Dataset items
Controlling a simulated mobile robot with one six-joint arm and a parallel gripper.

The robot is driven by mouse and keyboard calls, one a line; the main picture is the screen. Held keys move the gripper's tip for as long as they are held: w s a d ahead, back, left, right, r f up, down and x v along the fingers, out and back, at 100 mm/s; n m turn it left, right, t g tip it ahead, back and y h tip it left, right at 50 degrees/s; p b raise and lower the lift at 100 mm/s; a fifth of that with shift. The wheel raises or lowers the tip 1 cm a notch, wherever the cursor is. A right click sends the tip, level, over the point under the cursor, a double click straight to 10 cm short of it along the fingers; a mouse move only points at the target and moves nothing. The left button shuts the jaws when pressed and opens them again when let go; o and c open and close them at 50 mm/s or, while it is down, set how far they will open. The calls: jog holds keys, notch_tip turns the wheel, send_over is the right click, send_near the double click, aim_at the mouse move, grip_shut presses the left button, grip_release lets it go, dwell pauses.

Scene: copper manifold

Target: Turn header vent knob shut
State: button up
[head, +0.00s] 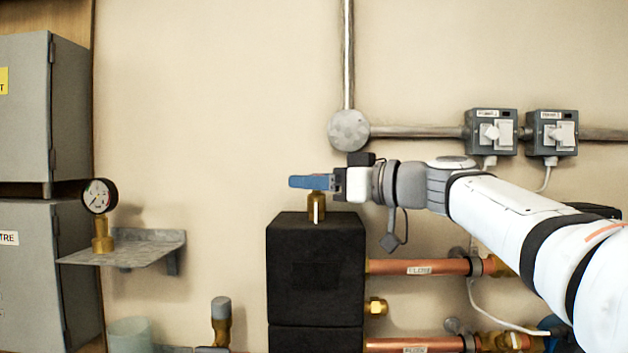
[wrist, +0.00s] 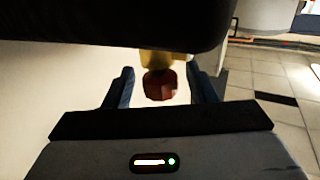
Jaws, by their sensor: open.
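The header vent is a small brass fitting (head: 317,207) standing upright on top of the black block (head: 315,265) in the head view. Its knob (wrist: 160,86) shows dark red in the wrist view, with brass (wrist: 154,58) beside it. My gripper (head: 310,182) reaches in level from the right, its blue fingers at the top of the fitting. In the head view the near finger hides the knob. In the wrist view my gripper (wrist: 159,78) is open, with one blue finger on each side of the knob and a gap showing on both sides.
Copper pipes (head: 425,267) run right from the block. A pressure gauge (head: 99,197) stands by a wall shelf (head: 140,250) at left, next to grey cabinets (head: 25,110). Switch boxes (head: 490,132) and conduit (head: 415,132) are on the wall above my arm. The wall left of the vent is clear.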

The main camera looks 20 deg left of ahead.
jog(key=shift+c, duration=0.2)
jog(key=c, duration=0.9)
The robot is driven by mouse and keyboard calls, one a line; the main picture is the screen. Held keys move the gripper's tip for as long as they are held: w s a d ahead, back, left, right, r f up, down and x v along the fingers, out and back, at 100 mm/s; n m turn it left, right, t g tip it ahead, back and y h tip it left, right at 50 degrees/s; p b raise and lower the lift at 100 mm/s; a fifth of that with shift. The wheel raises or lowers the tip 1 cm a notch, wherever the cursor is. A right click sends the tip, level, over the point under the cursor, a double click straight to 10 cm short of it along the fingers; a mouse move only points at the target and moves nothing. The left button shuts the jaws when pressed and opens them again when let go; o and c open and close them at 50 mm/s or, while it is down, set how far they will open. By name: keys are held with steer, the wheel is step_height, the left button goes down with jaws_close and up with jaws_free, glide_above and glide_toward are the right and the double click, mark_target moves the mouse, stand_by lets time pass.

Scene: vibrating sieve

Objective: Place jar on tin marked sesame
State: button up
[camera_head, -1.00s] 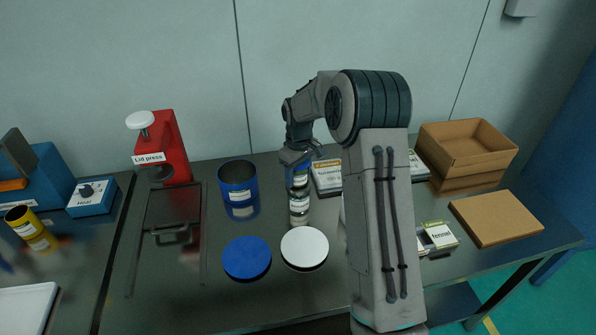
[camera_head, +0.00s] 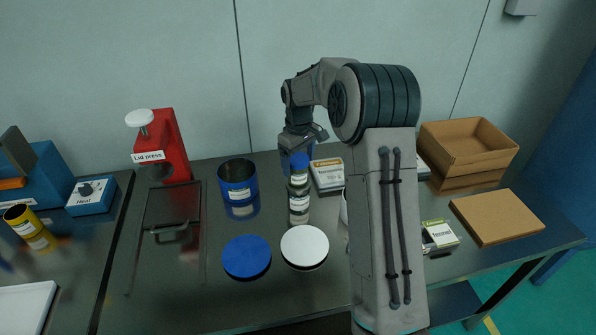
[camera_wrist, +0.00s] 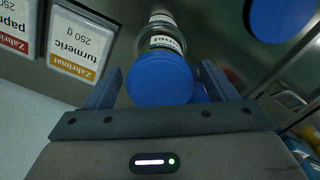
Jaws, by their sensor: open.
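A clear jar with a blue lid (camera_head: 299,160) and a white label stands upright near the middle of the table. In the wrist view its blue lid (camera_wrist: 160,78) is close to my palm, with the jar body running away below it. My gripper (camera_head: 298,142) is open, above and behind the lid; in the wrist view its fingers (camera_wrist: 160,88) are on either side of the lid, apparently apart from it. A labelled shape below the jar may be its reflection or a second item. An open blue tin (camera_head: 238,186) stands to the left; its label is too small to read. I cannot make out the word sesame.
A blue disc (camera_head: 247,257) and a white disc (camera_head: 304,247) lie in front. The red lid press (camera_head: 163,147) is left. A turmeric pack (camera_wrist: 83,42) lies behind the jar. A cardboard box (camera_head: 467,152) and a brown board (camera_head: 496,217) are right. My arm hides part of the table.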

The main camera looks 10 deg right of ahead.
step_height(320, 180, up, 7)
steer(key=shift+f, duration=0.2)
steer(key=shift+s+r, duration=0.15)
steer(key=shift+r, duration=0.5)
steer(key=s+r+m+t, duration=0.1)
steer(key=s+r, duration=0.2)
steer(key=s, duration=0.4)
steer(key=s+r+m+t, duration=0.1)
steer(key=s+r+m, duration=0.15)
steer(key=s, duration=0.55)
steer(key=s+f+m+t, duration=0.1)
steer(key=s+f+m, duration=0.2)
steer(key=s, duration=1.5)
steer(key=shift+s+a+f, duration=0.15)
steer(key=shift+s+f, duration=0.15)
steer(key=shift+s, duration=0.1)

Given request:
Pick out the lines containing the string "picture" and show them.

Answer to the problem:
The robot is driven by mouse and keyboard calls, one a line; the main picture is the screen. Held keys move the gripper's tip for as long as they are held: w s a d ahead, back, left, right, r f up, down and x v along the fingers, out and back, at 100 mm/s; n m turn it left, right, t g tip it ahead, back and y h tip it left, right at 50 degrees/s; p b raise and lower the lift at 100 mm/s; a fifth of that with shift. The wheel raises or lowers the tip 1 cm a notch, wherever the cursor is. A right click sends the tip, level, over the point under the cursor, a double click straight to 10 cm short of it along the fingers; a mouse move only points at the target and moves nothing. The left button shuts the jaws when pressed and opens them again when let go; o and c open and close them at 50 mm/s or, while it is down, set how far they will open. The calls: jog holds keys, notch_tip turns the wheel, send_over is the right click, send_near the double click, aim_at the mouse move, grip_shut presses the left button, grip_release lets it go, dwell pauses.
The robot is driven by mouse and keyboard calls, one a line; the main picture is the screen. Held keys move the gripper's tip for as long as they are held: w s a d ahead, back, left, right, r f up, down and x v along the fingers, out and back, at 100 mm/s; n m turn it left, right, t g tip it ahead, back and y h tip it left, right at 50 degrees/s; p b raise and lower the lift at 100 mm/s; a fifth of that with shift. The wheel raises or lowers the tip 1 cm a notch, wherever the cursor is. A right click sends the tip, level, over the point under the cursor, a double click straight to 10 cm short of it along the fingers; a mouse move only points at the target and moves nothing. The left button shuts the jaws when pressed and opens them again when let go; o and c open and close them at 50 mm/s or, while it is down, set how far they will open. By name: keys are held with steer, the wheel is step_height, the left button goes down with jaws_close and up with jaws_free, glide_above and glide_toward are the right and the double click, mark_target moves the mouse, stand_by lets time pass.

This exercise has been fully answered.